_WHAT YOU NEED TO DO_
Each line from the one containing "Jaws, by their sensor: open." through the one containing "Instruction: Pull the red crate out" is to be retyped exactly, both end lines included, and all other lines left out.

_ROWS_
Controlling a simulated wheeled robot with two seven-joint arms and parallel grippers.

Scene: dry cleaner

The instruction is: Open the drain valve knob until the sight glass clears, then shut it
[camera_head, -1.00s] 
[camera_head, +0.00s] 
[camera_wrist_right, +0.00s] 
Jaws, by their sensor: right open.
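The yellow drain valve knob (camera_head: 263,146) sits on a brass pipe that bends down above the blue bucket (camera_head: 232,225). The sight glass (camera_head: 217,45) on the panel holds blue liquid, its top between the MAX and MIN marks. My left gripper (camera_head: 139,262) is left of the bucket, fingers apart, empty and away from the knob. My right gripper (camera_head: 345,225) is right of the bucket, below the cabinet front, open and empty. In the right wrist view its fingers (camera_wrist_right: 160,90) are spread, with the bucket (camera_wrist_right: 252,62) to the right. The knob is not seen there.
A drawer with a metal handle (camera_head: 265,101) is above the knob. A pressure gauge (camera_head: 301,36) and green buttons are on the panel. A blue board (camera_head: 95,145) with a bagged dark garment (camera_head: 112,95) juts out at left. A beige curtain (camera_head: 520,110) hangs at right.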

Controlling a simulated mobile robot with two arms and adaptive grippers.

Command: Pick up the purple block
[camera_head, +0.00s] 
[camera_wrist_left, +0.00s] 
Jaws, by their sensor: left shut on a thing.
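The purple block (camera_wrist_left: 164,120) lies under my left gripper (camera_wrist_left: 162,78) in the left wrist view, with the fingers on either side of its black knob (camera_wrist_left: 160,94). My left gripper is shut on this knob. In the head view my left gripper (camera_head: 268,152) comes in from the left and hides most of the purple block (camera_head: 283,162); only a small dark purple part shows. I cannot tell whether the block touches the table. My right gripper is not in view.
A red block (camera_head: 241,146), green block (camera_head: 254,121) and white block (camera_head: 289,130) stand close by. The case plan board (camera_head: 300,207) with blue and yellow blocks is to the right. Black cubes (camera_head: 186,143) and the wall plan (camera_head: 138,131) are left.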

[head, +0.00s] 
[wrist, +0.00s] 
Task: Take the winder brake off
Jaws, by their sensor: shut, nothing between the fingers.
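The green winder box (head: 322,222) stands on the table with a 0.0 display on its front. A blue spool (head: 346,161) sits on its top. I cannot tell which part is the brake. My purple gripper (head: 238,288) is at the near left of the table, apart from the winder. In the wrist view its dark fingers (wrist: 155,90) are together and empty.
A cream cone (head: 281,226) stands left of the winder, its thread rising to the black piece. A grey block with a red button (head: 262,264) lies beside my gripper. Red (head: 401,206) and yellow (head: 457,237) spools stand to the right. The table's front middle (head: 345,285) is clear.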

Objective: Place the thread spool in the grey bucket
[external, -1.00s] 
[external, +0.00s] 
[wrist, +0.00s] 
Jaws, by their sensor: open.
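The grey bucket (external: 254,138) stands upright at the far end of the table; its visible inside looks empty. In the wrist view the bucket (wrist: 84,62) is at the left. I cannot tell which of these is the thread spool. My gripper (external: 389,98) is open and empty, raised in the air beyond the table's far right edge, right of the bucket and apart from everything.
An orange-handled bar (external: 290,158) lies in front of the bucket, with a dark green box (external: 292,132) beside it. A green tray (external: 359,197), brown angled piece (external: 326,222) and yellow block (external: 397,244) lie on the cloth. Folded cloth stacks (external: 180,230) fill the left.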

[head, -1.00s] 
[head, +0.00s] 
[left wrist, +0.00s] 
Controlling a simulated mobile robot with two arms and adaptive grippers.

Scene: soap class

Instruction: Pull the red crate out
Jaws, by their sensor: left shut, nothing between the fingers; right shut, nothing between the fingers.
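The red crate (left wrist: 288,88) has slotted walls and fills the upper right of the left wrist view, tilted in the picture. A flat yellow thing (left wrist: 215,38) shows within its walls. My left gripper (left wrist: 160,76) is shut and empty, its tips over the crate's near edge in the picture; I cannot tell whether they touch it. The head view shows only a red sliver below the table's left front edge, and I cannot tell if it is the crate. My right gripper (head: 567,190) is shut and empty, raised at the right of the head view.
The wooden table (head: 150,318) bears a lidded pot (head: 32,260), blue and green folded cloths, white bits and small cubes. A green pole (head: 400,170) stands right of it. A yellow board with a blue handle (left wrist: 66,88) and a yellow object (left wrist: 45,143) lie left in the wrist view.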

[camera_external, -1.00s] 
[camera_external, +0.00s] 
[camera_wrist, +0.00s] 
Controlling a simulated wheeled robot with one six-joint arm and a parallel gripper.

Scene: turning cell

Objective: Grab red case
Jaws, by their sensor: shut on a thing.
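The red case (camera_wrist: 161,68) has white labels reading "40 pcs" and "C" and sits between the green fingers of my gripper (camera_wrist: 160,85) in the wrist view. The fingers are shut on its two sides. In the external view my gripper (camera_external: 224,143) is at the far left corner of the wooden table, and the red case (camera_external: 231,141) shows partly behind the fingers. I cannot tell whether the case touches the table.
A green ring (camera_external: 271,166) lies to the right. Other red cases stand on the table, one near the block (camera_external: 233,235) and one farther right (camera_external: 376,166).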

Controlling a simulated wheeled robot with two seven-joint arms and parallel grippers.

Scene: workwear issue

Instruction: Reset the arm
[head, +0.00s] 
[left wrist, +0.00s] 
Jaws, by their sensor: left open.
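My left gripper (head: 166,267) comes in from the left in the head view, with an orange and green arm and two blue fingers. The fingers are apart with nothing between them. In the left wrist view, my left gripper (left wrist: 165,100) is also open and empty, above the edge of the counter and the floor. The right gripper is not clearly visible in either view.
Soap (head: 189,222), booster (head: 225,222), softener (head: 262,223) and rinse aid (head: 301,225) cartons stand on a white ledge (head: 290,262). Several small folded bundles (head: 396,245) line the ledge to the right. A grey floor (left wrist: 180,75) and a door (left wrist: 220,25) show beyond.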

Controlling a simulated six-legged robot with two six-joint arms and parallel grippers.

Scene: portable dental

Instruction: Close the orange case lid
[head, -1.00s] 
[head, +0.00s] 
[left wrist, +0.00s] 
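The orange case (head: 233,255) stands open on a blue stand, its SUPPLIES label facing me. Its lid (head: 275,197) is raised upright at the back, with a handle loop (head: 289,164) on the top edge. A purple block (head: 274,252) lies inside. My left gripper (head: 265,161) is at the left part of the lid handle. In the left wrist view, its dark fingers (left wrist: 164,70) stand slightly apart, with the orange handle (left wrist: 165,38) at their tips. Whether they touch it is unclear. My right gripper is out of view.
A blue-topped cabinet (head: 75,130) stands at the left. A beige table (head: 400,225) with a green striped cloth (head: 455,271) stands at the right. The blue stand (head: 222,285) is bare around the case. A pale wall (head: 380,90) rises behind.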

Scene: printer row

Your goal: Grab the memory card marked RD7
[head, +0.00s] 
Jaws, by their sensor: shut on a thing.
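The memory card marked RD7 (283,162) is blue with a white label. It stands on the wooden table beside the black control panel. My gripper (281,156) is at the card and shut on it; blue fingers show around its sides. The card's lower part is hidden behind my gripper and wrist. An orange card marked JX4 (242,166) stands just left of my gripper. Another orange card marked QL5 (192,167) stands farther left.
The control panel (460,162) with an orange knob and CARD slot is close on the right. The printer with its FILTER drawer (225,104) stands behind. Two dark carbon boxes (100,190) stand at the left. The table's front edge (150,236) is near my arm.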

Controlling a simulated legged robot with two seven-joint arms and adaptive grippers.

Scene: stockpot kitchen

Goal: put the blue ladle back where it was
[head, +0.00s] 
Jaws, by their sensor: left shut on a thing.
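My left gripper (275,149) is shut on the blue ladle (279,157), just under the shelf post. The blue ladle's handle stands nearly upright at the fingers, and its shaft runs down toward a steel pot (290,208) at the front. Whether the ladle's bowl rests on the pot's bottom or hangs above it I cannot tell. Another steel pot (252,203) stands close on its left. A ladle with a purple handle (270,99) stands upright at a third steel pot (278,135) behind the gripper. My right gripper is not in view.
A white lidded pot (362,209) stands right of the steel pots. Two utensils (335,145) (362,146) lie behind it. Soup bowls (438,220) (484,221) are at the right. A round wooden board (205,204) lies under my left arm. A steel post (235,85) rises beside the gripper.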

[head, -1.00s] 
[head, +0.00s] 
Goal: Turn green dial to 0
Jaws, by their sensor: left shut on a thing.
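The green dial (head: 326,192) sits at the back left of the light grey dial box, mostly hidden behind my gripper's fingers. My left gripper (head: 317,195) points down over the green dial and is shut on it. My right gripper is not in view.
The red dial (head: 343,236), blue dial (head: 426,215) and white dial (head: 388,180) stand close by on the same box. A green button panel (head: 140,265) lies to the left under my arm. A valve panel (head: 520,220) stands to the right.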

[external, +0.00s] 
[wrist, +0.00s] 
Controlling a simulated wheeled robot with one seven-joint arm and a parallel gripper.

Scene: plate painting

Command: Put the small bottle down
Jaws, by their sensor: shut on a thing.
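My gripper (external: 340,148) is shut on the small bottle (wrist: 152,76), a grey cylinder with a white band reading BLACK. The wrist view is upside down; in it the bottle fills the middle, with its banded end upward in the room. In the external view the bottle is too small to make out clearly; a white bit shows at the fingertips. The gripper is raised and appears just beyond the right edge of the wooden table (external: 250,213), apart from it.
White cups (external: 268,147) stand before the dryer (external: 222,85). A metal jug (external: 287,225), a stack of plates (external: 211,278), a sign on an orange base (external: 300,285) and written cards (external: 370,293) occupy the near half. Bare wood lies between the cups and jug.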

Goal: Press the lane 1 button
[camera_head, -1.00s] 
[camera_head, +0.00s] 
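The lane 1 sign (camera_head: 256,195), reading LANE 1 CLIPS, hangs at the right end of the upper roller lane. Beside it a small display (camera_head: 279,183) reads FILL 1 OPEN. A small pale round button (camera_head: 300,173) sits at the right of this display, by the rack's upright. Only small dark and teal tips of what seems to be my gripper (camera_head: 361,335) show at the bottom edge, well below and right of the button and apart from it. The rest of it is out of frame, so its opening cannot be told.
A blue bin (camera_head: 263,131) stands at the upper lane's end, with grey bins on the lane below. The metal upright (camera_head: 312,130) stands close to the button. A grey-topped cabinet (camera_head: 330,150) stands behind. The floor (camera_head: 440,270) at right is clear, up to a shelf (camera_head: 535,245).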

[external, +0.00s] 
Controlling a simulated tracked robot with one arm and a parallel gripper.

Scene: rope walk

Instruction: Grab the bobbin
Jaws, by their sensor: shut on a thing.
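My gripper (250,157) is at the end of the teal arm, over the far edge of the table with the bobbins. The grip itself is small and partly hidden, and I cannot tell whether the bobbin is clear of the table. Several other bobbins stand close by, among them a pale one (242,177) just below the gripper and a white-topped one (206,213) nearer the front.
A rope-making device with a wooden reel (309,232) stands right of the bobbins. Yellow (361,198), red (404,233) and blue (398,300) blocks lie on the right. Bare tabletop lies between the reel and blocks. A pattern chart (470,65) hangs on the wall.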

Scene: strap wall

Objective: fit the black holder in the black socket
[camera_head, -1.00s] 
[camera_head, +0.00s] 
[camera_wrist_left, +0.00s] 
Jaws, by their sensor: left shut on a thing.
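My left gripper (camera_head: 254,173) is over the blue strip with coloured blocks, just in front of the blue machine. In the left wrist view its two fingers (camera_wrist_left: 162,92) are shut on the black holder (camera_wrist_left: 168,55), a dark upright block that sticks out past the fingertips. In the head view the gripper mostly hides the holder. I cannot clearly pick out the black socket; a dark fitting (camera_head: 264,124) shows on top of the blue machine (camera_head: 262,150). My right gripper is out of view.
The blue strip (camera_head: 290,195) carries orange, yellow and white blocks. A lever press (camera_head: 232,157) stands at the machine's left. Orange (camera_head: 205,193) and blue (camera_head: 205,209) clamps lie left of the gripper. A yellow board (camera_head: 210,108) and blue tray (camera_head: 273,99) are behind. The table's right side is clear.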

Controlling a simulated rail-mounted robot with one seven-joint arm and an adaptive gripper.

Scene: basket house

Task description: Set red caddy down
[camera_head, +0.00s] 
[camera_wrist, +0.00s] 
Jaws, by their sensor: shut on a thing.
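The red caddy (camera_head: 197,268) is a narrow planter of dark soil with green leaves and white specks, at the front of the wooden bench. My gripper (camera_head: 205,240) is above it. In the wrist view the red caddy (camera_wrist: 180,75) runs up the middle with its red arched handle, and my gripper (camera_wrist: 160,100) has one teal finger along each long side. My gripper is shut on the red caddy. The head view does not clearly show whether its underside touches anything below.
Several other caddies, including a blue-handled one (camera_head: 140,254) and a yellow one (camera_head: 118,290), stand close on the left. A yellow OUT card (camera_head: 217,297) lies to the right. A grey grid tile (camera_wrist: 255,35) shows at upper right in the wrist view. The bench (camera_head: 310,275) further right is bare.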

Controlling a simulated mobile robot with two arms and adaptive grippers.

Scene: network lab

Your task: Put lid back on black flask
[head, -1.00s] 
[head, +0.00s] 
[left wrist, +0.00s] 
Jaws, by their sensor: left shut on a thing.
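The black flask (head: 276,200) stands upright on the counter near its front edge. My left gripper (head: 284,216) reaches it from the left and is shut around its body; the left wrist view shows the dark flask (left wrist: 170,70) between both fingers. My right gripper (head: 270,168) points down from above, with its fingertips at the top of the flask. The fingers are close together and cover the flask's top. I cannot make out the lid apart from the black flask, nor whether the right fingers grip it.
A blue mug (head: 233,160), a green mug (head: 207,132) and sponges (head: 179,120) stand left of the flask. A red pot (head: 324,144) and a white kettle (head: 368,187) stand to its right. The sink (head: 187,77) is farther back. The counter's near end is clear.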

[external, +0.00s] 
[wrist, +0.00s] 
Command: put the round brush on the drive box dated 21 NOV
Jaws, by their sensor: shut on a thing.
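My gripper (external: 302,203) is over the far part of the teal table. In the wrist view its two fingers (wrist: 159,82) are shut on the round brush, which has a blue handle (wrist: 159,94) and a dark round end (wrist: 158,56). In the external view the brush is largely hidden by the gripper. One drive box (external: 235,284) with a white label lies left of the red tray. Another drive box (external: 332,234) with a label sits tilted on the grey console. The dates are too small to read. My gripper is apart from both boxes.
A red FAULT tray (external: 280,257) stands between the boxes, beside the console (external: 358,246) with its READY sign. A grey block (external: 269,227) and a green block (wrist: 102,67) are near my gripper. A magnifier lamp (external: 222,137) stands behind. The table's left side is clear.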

_FINISHED EXERCISE_
Jaws, by their sensor: open.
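The grey bucket (external: 254,138) stands upright at the far end of the table; its visible inside looks empty. In the wrist view the bucket (wrist: 84,62) is at the left. I cannot tell which of these is the thread spool. My gripper (external: 389,98) is open and empty, raised in the air beyond the table's far right edge, right of the bucket and apart from everything.
An orange-handled bar (external: 290,158) lies in front of the bucket, with a dark green box (external: 292,132) beside it. A green tray (external: 359,197), brown angled piece (external: 326,222) and yellow block (external: 397,244) lie on the cloth. Folded cloth stacks (external: 180,230) fill the left.

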[head, -1.00s] 
[head, +0.00s] 
[left wrist, +0.00s] 
Controlling a simulated mobile robot with two arms and adaptive grippers.

Scene: soap class

Instruction: Pull the red crate out

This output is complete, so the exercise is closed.